Cuma
Ali, Lala ve oğlanlarla geliyor; Maksut, bir de Mustafa, hafta sonu şenlik var. Oh mis! Mustafa hariç herkes öğlen vasıl oluyor. O zaman öğle yemeği düşünmek lazım. Hem Ekin hem Ulaş da var, ciddi sayı doyurmak gerekiyor. Öğlene bir fırın köfte düşündüm; ince bulgurlu, bol kuru reyhanlı bir tepsi köftesi. Fikrini Güneydoğu’dan alıyor, ama Şemsaca bir fırın köfteye dönüşüyor. Güzel iki bakır tepsiyi önce zeytinyağı ve sarımsakla ovalıyorum. Alta ince bulgur, hazırladığım köfte harcını şöyle iki parmak kalınlığında basıyorum.
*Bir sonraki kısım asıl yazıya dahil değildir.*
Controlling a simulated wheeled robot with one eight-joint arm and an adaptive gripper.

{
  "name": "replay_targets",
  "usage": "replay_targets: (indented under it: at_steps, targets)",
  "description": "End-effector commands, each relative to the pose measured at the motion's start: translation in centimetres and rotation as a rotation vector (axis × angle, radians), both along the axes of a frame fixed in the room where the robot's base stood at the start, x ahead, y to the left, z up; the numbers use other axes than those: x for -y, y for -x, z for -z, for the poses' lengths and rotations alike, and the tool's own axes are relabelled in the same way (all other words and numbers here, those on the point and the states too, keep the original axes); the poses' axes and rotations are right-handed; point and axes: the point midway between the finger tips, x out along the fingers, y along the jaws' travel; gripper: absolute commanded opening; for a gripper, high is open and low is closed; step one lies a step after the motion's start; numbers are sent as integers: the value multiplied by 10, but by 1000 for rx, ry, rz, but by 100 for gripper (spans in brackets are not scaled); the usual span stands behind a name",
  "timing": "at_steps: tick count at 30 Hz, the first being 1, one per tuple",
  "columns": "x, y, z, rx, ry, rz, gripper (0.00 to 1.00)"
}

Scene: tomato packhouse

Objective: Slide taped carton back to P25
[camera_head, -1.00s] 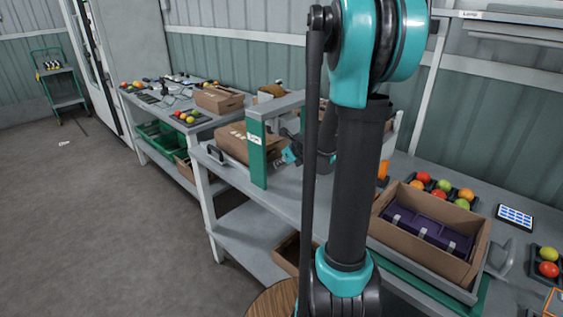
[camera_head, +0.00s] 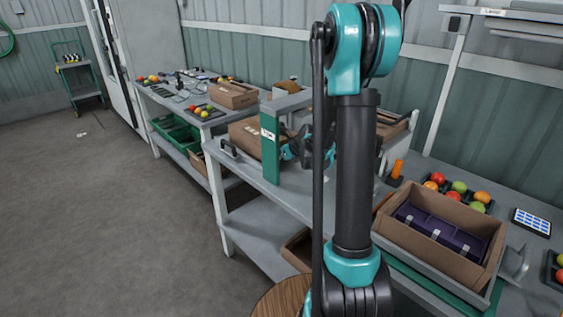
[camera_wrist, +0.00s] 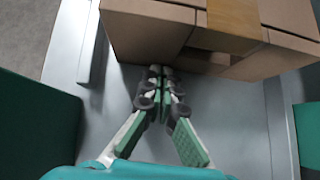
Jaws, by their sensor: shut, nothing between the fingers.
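The brown taped carton (camera_head: 243,132) sits on the grey bench, partly hidden behind a green post (camera_head: 270,148) in the head view. In the wrist view the carton (camera_wrist: 145,32) fills the top, with a tan tape strip (camera_wrist: 233,25) on it. My gripper (camera_wrist: 160,72) is shut and empty, its fingertips at the carton's near face. I cannot tell whether they touch it. In the head view the fingertips are hidden behind the post. No P25 mark can be made out.
Green panels stand left (camera_wrist: 35,125) and right (camera_wrist: 308,130) of my gripper. An open box with a purple insert (camera_head: 440,233) and tomatoes (camera_head: 460,187) are at the right. Another carton (camera_head: 232,95) lies on the far bench. Grey surface (camera_wrist: 235,120) is bare beside my fingers.

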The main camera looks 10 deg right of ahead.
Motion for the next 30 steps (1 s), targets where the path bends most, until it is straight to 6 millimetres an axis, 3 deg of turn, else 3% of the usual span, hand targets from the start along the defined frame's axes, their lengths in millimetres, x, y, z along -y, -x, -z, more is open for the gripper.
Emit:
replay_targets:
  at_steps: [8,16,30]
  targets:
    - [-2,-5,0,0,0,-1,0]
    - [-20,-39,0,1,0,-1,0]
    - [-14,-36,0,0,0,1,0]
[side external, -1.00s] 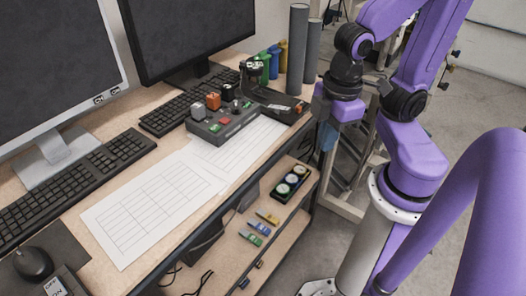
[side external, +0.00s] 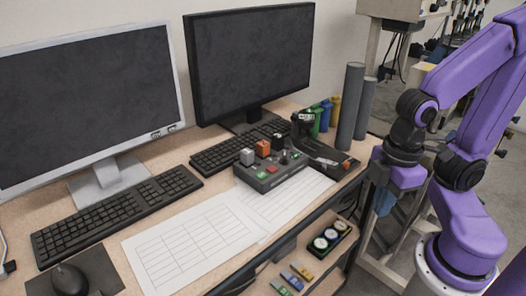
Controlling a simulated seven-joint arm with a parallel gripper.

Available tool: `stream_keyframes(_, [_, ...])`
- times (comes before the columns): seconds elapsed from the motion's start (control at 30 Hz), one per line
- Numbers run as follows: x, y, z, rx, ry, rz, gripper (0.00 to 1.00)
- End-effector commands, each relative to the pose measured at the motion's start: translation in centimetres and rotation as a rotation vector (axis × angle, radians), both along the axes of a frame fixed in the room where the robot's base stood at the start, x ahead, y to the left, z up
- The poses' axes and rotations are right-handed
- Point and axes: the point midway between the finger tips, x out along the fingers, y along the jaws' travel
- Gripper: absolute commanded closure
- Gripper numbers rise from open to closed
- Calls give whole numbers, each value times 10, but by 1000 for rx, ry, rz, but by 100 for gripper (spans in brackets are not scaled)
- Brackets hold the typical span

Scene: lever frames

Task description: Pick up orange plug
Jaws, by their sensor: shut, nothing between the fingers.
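The orange plug (side external: 263,147) is a small orange block standing upright on top of the dark grey control box (side external: 272,178). A light grey block (side external: 247,157) stands to its left on the same box, and a dark lever is to its right. My gripper (side external: 384,201) hangs at the right, beyond the table's right edge, well apart from the plug. It is shut and empty; its fingertips are small and dark in this view. Nothing covers the top of the plug.
Two monitors (side external: 250,62) and keyboards (side external: 118,212) stand behind and left. Grey cylinders (side external: 351,108) and coloured bottles (side external: 325,115) stand at the back right. A dark device (side external: 325,158) lies between box and arm. Printed sheets (side external: 195,240) cover the front. A lower shelf holds gauges (side external: 331,236).

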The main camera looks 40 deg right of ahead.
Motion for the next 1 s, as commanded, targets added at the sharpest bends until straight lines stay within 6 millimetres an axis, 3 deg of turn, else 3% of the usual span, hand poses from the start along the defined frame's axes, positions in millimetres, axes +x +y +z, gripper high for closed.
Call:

Bol kuru reyhan, soğan, yeterince yenibahar, ucundan kimyon, bol karabiber, kafi tuz, yumurta ve tutmak için de ekmek yerine ince bulgur. Üste yine ince bulgur. 170 derecelik fırında pişiyorlar. Yanına püre, bol bir yeşil salata hazır ediyorum. Ama sanki köftenin bir ıslaklığa ihtiyacı var. Bakınıyorum, dolapta epeydir bekleyen zencefilli bir vişne sos ve yarım kavanoz köz biber sos var. Karıştırıyorum ikisini, bir taşım kaynatıyorum, şahane oluyor, tam istediğim gibi.
Cumartesi
Sabahtan tok kalktık. Bol kahve. Ama öğlene doğru bir yulaf lapası, üstüne yumurta. Bütün gün tek pişireceğim yemek bu olacak. Maksut bir sürü şarküteri getirmiş, bir de kaburga. Kaburgaları marine ediyoruz, akşama Mustafa ateşte pişirecek. Evde peynir gani zaten, onlar da tahtada yerini aldı. Hardalı, turşusu, tereyağı da tamam. Anasonlu gevrekler, kızarmış ekmekler de öyle. Yemek pişirmeyeceğim dedim ama Ali’nin getirdiği dil balıkları vardı, ziyan olmasın diye gündüz onları az buhar, bol zeytinyağı ile fırınlamıştım, işte onlardan bir salata yapıverdim. Bol tere, hıyar, taze sarımsak, ekşi ile. Pişen balıklar ılındıktan sonra iri iri didikledik, salata sosuna koyduk, şöyle güzelce emsinler diye. Sonra da diğer malzemeyle karıştırıp sofraya. Bütün bunlarla bir güzel doyduk. Bu arada kaburga ateşte pişti, bizde onu yiyecek hal tabii ki kalmadı, ama kaburgada da yenecek hal yoktu zaten. Bildiğin taş! Ateşte 2.5-3 saat pişti, yetmedi üstüne fırına attık, 2 saat de orada, yine taş. Mecburen ayırdık kenara, çaresine yarın bakacağız.